9. November 2025 – Gedenken an die Novemberpogrome 1938

Gedenkkundgebung und antifaschistische Demonstration
9. November 2025 | 16.00 Uhr | Mahnmal Levetzowstraße | Berlin-Moabit
„Eine Zukunft denken, ohne die Vergangenheit zu verraten“ – Moishe Postone
Als antifaschistisches Bündnis rufen wir am 9. November 2025, dem 87. Jahrestag der Novemberpogrome, zu einer Gedenkkundgebung am Mahnmal Levetzowstraße mit anschließender antifaschistischer Demonstration durch Moabit auf.
Der 9. November 1938 war der Höhepunkt der Novemberpogrome. Bis dahin hatten die Nazis schrittweise mit Berufsverboten, dem Ausschluss aus Schulen sowie Universitäten, dem Raub jüdischen Eigentums, Zwangsarbeit und der Markierung von Jüdinnen*Juden deren Ausgrenzung und Verarmung betrieben. Die Novemberpogrome stellten den vorläufigen Höhepunkt der nationalsozialistischen Bemühungen dar, Jüdinnen*Juden aus den deutschen Grenzen zu vertreiben.
Staatlich orchestriert und angestoßen, kam es überall in Deutschland und Österreich unter der Anführung von SA und SS zu einem hasserfüllten Ausbruch des deutschen Mobs gegen die jüdische Bevölkerung. In ihrer antisemitischen Zerstörungswut plünderten sie jüdische Geschäfte und Wohnungen, zerstörten Friedhöfe und über die Hälfte der Synagogen und Gebetshäuser; viele wurden in Brand gesteckt. Jüdinnen*Juden wurden durch die Straßen getrieben, verschleppt, inhaftiert,vergewaltigt – über 1.300 wurden ermordet. Am 10. November erfolgten reichsweite, systematische Deportationen von etwa 30.000 Jüdinnen*Juden in Konzentrationslager. Mit weiteren Gesetzen und Verordnungen entrechteten die Nationalsozialisten Jüdinnen*Juden im Anschluss an die Novemberpogrome vollständig.

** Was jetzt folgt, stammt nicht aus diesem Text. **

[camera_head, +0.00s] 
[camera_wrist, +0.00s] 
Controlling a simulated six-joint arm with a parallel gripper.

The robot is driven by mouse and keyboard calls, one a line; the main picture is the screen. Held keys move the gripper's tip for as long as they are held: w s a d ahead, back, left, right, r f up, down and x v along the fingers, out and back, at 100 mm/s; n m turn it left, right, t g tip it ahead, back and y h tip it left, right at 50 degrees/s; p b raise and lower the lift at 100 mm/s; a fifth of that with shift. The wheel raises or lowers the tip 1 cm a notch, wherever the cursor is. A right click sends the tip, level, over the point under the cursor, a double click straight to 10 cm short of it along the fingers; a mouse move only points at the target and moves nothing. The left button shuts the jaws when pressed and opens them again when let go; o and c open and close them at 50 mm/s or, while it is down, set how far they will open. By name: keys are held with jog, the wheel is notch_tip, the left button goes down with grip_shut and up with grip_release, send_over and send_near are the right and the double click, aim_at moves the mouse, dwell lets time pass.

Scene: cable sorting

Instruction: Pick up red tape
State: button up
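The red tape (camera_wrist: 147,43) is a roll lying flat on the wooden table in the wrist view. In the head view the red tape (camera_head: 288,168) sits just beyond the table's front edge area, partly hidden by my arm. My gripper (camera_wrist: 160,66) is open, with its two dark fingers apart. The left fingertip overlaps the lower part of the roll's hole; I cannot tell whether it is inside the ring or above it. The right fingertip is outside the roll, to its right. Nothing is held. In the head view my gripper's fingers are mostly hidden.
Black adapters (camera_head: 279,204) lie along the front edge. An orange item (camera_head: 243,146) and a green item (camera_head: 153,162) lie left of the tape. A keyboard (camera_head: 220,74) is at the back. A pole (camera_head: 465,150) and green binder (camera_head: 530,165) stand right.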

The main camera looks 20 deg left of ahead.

Während in den besetzten Gebieten in der Sowjetunion und den besetzten polnischen und serbischen Gebieten bereits ein systematischer Massenmord an der lokalen jüdischen Bevölkerung stattfand, wurden nach dem Verbot der Auswanderung aus den deutschen Grenzen ab Oktober 1941 immer mehr Jüdinnen*Juden im Zentrum des deutschen Herrschaftsbereichs – und nur ein halbes Jahr später in weiten Teilen Europas – verhaftet und deportiert. Die meisten, die es nicht vermochten, illegal zu fliehen oder sich zu verstecken, wurden in die besetzten polnischen und sowjetischen Gebiete verschleppt und in den Ghettos, Konzentrationslagern, bei Massenerschießungen oder in Vernichtungslagern brutal ermordet.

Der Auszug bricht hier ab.